Data segment ::

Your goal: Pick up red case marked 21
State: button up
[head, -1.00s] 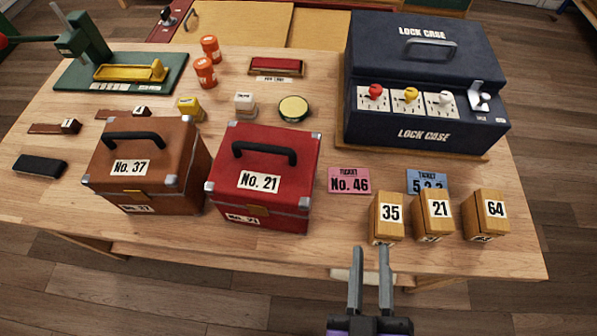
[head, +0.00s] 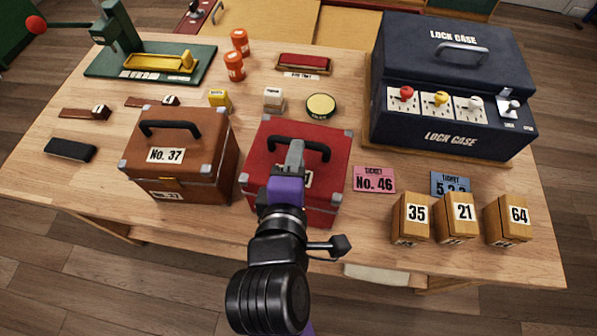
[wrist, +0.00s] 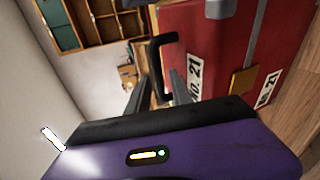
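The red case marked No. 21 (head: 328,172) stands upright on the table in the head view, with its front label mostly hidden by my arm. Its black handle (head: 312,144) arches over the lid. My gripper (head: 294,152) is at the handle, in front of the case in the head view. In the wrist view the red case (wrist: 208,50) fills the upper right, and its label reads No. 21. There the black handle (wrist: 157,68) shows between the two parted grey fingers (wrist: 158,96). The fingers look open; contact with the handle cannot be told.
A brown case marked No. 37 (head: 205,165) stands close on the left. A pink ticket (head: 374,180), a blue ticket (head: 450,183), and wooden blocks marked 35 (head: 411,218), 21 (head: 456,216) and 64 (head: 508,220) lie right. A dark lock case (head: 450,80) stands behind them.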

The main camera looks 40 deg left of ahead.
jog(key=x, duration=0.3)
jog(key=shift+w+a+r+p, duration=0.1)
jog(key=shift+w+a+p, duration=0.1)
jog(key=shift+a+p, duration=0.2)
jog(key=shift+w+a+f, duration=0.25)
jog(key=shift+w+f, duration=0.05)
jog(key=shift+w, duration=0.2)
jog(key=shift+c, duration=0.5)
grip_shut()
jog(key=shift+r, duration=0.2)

Your task :: Go to the line containing "[head, +0.00s]" and set it down, along with every later line through the last one, exactly as written and without the pictures.

Solution for this task ::
[head, +0.00s] 
[wrist, +0.00s] 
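The red case marked No. 21 (head: 328,172) stands upright on the table in the head view, with its front label mostly hidden by my arm. Its black handle (head: 312,144) arches over the lid. My gripper (head: 294,152) is at the handle, in front of the case in the head view. In the wrist view the red case (wrist: 208,50) fills the upper right, and its label reads No. 21. There the black handle (wrist: 157,68) shows between the two parted grey fingers (wrist: 158,96). The fingers look open; contact with the handle cannot be told.
A brown case marked No. 37 (head: 205,165) stands close on the left. A pink ticket (head: 374,180), a blue ticket (head: 450,183), and wooden blocks marked 35 (head: 411,218), 21 (head: 456,216) and 64 (head: 508,220) lie right. A dark lock case (head: 450,80) stands behind them.

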The main camera looks 40 deg left of ahead.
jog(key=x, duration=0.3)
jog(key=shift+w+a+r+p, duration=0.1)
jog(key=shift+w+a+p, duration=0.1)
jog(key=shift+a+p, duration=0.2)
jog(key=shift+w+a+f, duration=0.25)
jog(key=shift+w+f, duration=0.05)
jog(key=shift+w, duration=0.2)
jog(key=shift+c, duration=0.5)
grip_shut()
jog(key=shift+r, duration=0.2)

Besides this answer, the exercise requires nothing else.